◆ Exercise directions
Tell how many lines include the string "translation". Answer with a single number.

[Tool calls from robot episodes]
==*==

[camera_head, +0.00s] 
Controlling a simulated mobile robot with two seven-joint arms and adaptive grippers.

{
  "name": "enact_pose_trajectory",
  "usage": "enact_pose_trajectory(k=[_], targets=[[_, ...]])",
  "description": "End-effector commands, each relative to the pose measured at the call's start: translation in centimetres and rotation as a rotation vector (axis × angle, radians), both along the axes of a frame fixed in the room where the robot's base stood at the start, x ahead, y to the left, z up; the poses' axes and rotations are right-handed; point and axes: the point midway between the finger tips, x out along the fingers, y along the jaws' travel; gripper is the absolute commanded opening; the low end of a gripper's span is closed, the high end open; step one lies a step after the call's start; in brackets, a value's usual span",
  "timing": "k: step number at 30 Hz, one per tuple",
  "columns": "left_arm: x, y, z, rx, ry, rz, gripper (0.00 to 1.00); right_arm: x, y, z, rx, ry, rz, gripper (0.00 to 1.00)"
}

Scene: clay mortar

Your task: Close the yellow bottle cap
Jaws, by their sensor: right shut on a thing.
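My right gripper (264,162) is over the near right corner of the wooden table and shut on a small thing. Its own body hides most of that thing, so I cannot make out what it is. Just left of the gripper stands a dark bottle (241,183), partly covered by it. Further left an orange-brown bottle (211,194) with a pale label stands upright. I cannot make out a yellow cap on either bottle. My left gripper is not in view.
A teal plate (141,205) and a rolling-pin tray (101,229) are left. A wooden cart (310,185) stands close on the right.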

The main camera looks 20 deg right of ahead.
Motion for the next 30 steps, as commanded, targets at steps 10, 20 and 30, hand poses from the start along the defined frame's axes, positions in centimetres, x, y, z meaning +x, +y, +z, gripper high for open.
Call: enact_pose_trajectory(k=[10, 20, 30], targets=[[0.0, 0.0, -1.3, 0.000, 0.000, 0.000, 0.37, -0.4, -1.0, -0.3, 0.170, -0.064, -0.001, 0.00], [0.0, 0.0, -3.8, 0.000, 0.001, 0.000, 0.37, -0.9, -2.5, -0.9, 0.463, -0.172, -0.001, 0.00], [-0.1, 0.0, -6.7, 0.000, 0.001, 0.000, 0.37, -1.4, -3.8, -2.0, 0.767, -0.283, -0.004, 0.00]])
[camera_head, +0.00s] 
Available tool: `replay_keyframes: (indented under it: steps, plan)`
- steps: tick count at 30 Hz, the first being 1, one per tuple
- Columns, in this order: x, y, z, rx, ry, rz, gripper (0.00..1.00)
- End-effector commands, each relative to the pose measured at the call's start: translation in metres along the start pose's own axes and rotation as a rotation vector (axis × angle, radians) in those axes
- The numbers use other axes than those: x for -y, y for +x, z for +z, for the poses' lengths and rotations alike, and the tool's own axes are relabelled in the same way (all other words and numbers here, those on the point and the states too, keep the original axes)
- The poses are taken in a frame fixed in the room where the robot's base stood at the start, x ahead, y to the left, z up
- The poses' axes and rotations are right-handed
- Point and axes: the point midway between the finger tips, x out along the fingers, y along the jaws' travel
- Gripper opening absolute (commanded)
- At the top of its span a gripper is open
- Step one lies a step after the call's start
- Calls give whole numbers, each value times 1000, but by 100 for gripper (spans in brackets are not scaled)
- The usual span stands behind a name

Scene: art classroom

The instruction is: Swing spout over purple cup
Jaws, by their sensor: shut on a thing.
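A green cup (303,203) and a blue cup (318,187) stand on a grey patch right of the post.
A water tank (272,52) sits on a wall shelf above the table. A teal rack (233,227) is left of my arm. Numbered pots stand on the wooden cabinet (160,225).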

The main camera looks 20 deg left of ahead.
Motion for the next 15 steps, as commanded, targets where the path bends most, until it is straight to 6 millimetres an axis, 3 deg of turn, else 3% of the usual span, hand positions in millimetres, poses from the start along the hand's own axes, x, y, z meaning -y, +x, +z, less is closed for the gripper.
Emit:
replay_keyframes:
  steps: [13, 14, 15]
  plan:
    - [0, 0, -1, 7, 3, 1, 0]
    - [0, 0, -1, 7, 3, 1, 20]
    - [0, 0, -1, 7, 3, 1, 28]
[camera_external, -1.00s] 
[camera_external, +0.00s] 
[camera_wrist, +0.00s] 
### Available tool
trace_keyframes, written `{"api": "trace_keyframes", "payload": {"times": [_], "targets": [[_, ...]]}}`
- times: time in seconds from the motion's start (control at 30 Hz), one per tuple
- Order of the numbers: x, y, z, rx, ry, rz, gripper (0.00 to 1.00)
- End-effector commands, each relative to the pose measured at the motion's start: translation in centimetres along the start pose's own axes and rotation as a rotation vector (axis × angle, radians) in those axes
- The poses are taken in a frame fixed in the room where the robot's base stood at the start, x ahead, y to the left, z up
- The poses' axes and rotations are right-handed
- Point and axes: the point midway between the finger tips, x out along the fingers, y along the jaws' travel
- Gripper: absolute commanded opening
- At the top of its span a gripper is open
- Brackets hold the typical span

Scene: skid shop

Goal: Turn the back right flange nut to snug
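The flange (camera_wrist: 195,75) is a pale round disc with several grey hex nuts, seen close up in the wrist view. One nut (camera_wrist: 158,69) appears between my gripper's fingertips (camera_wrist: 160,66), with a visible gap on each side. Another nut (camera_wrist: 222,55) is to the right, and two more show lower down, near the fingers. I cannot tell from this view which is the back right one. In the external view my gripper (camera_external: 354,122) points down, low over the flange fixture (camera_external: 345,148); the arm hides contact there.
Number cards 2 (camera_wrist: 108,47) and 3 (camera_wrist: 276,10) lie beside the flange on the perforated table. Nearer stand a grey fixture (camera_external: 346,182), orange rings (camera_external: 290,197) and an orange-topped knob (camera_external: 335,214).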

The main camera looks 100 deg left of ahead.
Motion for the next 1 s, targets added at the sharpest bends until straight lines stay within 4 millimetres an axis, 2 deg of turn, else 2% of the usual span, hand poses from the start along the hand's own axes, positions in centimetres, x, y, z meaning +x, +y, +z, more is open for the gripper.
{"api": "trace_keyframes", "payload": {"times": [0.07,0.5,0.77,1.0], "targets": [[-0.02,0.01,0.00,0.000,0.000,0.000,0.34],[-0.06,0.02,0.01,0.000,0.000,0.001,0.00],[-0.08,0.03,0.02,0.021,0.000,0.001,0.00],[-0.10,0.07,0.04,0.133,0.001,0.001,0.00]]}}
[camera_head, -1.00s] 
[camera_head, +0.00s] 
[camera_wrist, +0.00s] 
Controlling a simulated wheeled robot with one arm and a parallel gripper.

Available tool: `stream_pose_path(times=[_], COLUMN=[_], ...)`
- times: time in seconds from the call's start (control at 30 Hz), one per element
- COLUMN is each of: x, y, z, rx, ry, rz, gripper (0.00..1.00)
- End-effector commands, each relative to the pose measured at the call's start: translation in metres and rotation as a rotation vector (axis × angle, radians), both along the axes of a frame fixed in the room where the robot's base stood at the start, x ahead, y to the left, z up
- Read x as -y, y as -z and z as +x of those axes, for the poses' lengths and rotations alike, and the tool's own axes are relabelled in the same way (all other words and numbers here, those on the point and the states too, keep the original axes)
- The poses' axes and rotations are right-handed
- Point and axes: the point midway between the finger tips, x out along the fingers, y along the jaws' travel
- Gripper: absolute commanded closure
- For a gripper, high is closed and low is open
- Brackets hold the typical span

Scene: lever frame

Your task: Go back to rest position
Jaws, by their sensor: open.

==*==

◆ Answer to this problem
4